2015年07月06日
咲き始めたアオバナ

夏の日の早朝。ツユクサに似た大型の青い花が開花する。草津市の花「あおばな」。アオバナの青色色素は、水溶性で色落ちしやすい。下絵を描く時の顔料として用いる。下絵の色は最終的には完全に抜け落ち、仕上がった染め物には残らない。染織工芸、特に京友禅で用いられた。

花弁だけを摘み取り、絞りとる。できた青い汁を美濃紙に刷毛で塗り、天日で乾かす。青というよりもむしろ黒い紙が、青花紙として出荷される。これを水に溶かし、薄青くなった顔料が下絵付けに用いられた。
アオバナは、江戸時代中期頃から草津を中心に商品作物として栽培されてきた。しかし早朝に開花した花はその日の昼頃には萎んでしまう。限られた時間の中、小さな花びらを一つ一つ丹念に摘み取らなければならない。搾り取った汁はその日のうちに使わなければ変質してしまう。酷暑の中の過酷な作業からアオバナは「地獄花」とも呼ばれた。半面現金収入も大きく、「あおばな御殿」と呼ばれる豪邸を建てた人もある。その人たちにとっては「小判花」であった。
着物生産が盛んだった頃、沢山の仲買人が競い合って青花紙を買いに来た。戦後、化学薬品で青花に替わるものが開発された。「化学青花」と呼ばれ、安価で工程も簡単。「本青花」と呼ばれた草津産の青花紙は駆逐されていった。
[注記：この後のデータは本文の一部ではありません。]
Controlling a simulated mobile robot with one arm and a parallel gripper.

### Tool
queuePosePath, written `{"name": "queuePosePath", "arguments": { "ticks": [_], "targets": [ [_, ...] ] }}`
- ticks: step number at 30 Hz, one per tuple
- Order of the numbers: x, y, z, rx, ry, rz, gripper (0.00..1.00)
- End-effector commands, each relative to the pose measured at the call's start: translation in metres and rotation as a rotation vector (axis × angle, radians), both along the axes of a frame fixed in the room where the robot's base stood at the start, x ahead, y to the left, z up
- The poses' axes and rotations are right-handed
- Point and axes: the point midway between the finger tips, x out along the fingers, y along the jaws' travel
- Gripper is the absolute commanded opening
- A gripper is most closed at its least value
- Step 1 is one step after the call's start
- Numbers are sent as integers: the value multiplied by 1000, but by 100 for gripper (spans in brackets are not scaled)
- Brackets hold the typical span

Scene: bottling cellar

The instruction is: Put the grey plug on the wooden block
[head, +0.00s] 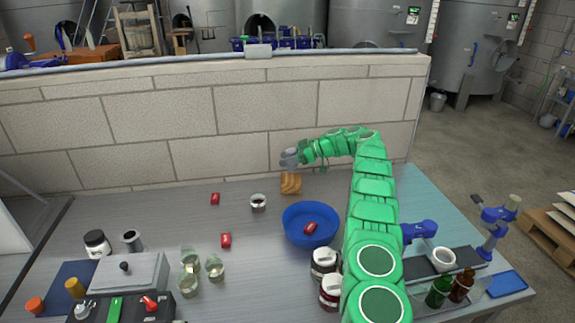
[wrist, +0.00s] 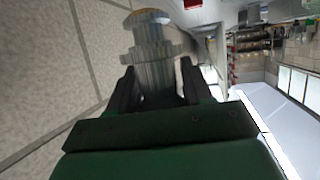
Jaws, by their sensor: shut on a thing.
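The grey plug (wrist: 150,62) is between the two jaws of my gripper (wrist: 158,85) in the wrist view, its ridged end sticking out beyond them. In the head view my gripper (head: 296,158) is near the back wall, at the far end of my green arm, with the grey plug (head: 288,157) at its tip. The wooden block (head: 291,184) stands on the table just below the plug in the picture. The plug looks raised above the block, and I cannot tell how exactly it lines up. A tan patch shows past the plug's end in the wrist view.
A blue bowl (head: 296,236) with a red piece stands in front of the block. A small jar (head: 258,203) is to its left. Red pieces (head: 215,199) lie on the table. The stone wall (head: 240,130) rises close behind.

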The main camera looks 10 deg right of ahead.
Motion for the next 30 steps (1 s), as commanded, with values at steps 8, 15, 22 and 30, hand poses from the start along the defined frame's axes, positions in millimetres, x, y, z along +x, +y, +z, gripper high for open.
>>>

2000年頃から、アオバナに糖質吸収を妨げる成分があるという研究成果が発表さる。アオバナを使ったお茶や乾燥粉末などの健康食品開発が行われていく。1981年、草津市の花に制定されたアオバナ。再び咲き誇る日がやってくる。街道の分岐点「草津宿」。日本一長い旧河川敷緑地公園。「草津ルネサンス」がもうすぐそこに。